I wasn’t sure how to start this week’s Rant, but then the powers that be dropped a little inspiration on me. Two-hundred and thirteen pounds of it to be exact.
In case you missed out on one of the funniest stories of the year, on Tuesday former Dallas Cowboys’ offensive lineman Nate Newton was found to have 213 pounds of marijuana in the back of a van he was a passenger in. According to some sources down here at the Sun, this is a little more than a million dollars worth of weed.
Where the hell’s the party at, Nate?
Some interesting questions arise from this. First, how in God’s name do you procure and move 213 pounds of pot? And how much space does it take up? I weigh 150 pounds, and I know I’m denser than weed.
Second, the two guys in the van (including Newton) consented to let the cops search it. Now, I don’t know about you, but do you really think that the cops aren’t going to notice 213 pounds of weed in the back seat?
“Uh, what’s this, boys?”
It may not be arts, but it sure as hell is entertainment.
Along that thought process, “it’s not entertaining, but it sure as hell is art,” the music industry just unveiled the Shortlist Awards, which will be annually given out to artists and albums judged to be the best to sell under 500,000 copies of their record. If you’re poor enough that you’ve never sold 500,000 copies of your record, are you allowed to team up for limos to the awards show like on high school prom night? You know, 12 people climbing out of the back of a limo, looking (and smelling) like clowns emerging from a Jack Daniels distribution truck. Now that would be funny.

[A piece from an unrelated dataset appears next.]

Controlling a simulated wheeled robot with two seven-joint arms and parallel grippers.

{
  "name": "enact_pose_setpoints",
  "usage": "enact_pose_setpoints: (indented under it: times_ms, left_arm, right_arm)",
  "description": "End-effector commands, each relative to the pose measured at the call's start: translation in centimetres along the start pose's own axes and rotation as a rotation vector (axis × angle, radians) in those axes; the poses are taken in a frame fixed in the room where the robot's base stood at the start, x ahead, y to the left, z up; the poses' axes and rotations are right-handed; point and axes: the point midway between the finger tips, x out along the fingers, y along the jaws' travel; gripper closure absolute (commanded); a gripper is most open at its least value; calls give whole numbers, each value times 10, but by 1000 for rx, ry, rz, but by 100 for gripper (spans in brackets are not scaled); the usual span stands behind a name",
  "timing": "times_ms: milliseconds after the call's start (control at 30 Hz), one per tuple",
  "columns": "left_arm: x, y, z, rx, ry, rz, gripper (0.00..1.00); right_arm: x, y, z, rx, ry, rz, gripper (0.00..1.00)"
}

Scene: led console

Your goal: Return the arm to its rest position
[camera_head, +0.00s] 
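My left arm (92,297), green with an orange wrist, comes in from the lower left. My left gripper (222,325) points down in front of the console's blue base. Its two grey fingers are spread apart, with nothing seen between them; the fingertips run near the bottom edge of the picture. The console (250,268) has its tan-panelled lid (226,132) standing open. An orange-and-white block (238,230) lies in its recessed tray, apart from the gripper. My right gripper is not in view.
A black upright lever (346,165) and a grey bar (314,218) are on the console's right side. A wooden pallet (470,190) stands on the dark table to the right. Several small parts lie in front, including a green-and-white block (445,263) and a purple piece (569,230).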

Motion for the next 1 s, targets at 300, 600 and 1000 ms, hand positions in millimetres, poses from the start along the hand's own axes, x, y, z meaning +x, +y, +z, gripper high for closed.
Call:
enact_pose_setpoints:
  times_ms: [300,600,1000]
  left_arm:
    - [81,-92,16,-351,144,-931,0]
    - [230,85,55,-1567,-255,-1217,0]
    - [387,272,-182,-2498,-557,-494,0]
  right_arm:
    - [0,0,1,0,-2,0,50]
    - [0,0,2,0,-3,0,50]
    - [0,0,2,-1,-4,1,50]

Speaking of important Jacks (no, not Jack Handey, though I love that guy … especially the one about “it takes a big man to cry, it takes a bigger man to laugh at that man” … great stuff), Michael Jackson is releasing a new album soon. Does this even need a joke? I’ll give you a hint and you can finish at home. “Michael Jackson loves children sooooo much, he _________________.”
Speaking of old people who have too much sex with younger people, I hope everyone caught the Friars’ Club Roast of Hugh Hefner. I think the best part of that was, no matter what anyone said about him, Heff was still thinking in the back of his mind, “Yeah, but which of you schmooes is going home to have sex with triplets tonight? I thought not.”
Oh, and on the subject of lingerie, has anyone noticed that Victoria’s Secret is going to do an underwear show on television soon? ABC no less. Explain to me how a network that wouldn’t run half the shows on the WB (and not just because they’re crappy) will allow models to parade a runway in underwear? It’s despicable, it’s dirty, it’s just what I’ll be watching on November 15th.
Let’s see… networks, attractive women, lotion. No, we’re not talking about E!, I’m actually referring to Boston Public. Let me ask you all something: you all went to high school, how many teachers did you have that looked like Jeri Ryan? Anyone, anyone? Bueller? Yeah, I thought not. I know this isn’t a reality show, but seriously, my GPA would be a full point higher if I had let her teach me a thing or two.
That’s enough outta me. Remember: keep your shoes on, your laces tight, and watch out for sobriety trolls. Those bastards will get you every time.